━━ DATASET SECTION

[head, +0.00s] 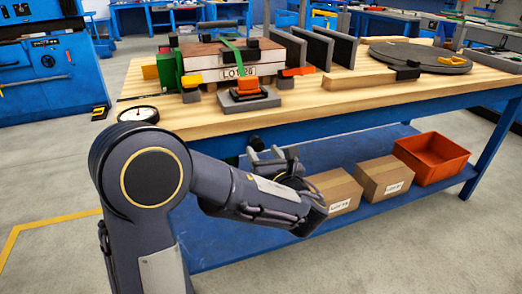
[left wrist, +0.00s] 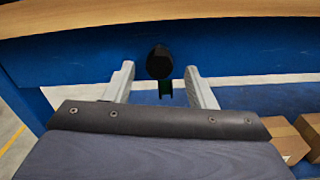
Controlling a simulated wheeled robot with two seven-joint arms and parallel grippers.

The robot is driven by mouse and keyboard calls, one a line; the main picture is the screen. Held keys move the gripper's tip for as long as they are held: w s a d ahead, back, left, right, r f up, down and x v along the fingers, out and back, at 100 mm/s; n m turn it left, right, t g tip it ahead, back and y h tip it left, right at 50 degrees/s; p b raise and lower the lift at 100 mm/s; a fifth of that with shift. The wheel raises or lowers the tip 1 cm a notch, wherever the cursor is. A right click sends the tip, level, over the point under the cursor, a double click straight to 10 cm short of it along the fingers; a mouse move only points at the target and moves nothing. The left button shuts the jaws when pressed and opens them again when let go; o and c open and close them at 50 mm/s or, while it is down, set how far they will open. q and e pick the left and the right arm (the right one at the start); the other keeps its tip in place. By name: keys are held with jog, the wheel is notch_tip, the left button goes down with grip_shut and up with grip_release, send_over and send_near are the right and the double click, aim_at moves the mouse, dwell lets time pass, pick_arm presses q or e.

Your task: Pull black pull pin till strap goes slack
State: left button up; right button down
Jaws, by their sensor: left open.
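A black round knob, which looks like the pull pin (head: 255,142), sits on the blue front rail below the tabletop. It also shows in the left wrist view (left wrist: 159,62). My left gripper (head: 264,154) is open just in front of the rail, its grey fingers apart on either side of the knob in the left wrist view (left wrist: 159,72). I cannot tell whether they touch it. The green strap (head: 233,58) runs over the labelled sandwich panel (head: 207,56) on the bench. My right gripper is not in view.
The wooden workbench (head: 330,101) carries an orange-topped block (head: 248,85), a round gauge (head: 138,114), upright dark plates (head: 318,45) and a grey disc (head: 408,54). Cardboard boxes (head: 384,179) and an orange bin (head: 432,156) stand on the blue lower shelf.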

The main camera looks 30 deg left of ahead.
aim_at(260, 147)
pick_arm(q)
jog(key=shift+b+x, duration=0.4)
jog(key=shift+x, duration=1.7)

━━━━

Write the full listing out again with every line unchanged, but include no pictures.

[head, +0.00s] 
[left wrist, +0.00s] 
Controlling a simulated wheeled robot with two seven-joint arms and parallel grippers.

The robot is driven by mouse and keyboard calls, one a line; the main picture is the screen. Held keys move the gripper's tip for as long as they are held: w s a d ahead, back, left, right, r f up, down and x v along the fingers, out and back, at 100 mm/s; n m turn it left, right, t g tip it ahead, back and y h tip it left, right at 50 degrees/s; p b raise and lower the lift at 100 mm/s; a fifth of that with shift. The wheel raises or lowers the tip 1 cm a notch, wherever the cursor is. A right click sends the tip, level, over the point under the cursor, a double click straight to 10 cm short of it along the fingers; a mouse move only points at the target and moves nothing. The left button shuts the jaws when pressed and opens them again when let go; o and c open and close them at 50 mm/s or, while it is down, set how far they will open. q and e pick the left and the right arm (the right one at the start); the other keeps its tip in place. By name: keys are held with jog, the wheel is notch_tip, the left button goes down with grip_shut and up with grip_release, send_over and send_near are the right and the double click, aim_at moves the mouse, dwell lets time pass, pick_arm presses q or e.

Your task: Pull black pull pin till strap goes slack
State: left button up; right button down
Jaws, by their sensor: left open.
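A black round knob, which looks like the pull pin (head: 255,142), sits on the blue front rail below the tabletop. It also shows in the left wrist view (left wrist: 159,62). My left gripper (head: 264,154) is open just in front of the rail, its grey fingers apart on either side of the knob in the left wrist view (left wrist: 159,72). I cannot tell whether they touch it. The green strap (head: 233,58) runs over the labelled sandwich panel (head: 207,56) on the bench. My right gripper is not in view.
The wooden workbench (head: 330,101) carries an orange-topped block (head: 248,85), a round gauge (head: 138,114), upright dark plates (head: 318,45) and a grey disc (head: 408,54). Cardboard boxes (head: 384,179) and an orange bin (head: 432,156) stand on the blue lower shelf.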

The main camera looks 30 deg left of ahead.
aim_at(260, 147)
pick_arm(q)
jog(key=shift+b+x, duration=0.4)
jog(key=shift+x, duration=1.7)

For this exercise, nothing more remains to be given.